It is what you read when you don't have to that determines what you will be when you can't help it. ~Oscar Wilde
Books. One can never have too many of them! I used to dream of owning one of those illuminated Celtic manuscripts but sadly they're beyond my budget.
So here's my number one reason for reading really good literature ~ you know, the snobby stuff, the stuff everyone thinks should be read & very few people actually enjoy: In his poem, Paradise Lost, John Milton used 8 ooo different words but Dr Suess wrote Green Eggs & Ham because his editor challenged him to write a book containing less than 50 different words. On the other hand Frank Baum seemed singularly stuck for inspiration; his famous fictional country, Oz, was named for his second filing cabinet, the O ~ Z one!
I like detective fiction, which seems to have begun with Poe in 1841 with Auguste C. Dupin, & "The Murders in the Rue Morgue." Poe creeps me out so I've never actually read this one. I lost my taste for Poe when he bricked someone up alive & my overactive imagination had a field day. I do have a soft spot for Holmes, water pipe & all, but he never said, 'Elementary, my dear Watson.'
Actually misquotes are fun & tend to take on a life of their own. " Lead on MacDuff," makes more sense to modern ears than, " Lay on MacDuff and damned be him who first cries ‘Hold! enough!" MacBeth is good for misquotes. Remember those witches brewing trouble? They didn't notoriously say, " Bubble, bubble, toil & trouble, " but "Double, double toil and trouble".

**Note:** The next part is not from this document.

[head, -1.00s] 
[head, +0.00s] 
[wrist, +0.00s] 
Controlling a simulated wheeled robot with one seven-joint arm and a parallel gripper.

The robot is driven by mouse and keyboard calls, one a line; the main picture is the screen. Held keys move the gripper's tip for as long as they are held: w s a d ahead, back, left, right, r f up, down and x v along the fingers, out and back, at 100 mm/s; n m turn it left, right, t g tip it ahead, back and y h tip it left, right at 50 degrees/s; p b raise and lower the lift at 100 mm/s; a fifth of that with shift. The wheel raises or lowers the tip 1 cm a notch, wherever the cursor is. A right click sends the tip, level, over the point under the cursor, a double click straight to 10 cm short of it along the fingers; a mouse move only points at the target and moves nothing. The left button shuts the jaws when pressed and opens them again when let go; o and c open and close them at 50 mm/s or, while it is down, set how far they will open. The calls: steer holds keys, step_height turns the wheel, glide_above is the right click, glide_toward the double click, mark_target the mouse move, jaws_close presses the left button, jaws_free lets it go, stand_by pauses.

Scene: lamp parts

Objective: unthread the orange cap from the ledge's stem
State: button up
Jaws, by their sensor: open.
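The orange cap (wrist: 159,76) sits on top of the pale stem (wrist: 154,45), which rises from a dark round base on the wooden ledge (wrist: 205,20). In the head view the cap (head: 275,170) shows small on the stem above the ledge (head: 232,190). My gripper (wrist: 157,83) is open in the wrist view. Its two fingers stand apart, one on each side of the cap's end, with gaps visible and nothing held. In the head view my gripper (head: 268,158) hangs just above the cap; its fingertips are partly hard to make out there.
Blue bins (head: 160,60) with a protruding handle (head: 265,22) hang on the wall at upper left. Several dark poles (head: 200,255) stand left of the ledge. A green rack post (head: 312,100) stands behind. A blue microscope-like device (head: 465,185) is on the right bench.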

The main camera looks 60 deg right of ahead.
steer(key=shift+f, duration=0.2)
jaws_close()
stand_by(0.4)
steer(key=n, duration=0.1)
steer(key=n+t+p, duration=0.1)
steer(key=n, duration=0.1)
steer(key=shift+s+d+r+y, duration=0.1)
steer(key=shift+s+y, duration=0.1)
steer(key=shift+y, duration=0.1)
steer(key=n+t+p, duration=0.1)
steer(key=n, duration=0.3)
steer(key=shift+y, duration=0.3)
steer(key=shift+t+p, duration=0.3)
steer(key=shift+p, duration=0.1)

The only novels I don't read are Romances. Can't stand 'em ~ which is a pity because Barbara Cartland is the top selling author with 500 million copies sold! Guess her estate is not really in need of any contributions from me.
OK, so everyone knows the Bible is the best selling book of all time & some of us know that Agatha Christie outsells every other crime writer but do you know the best selling children's book? This one cracks me up; The Poky Little Puppy! That's sort of sad. The Poky Little Puppy outsells Winnie the Pooh & the Wind in the Willows & other children's books that have far more literary value.
Now for the really scary trivia. The highest price ever paid for a book was $8 802 500.00 in March 2000, for J.J Audubon's 1840 edition of Birds of America. I'm assuming this is an identification book so why the big bucks for something you can't use given the number of extinct species?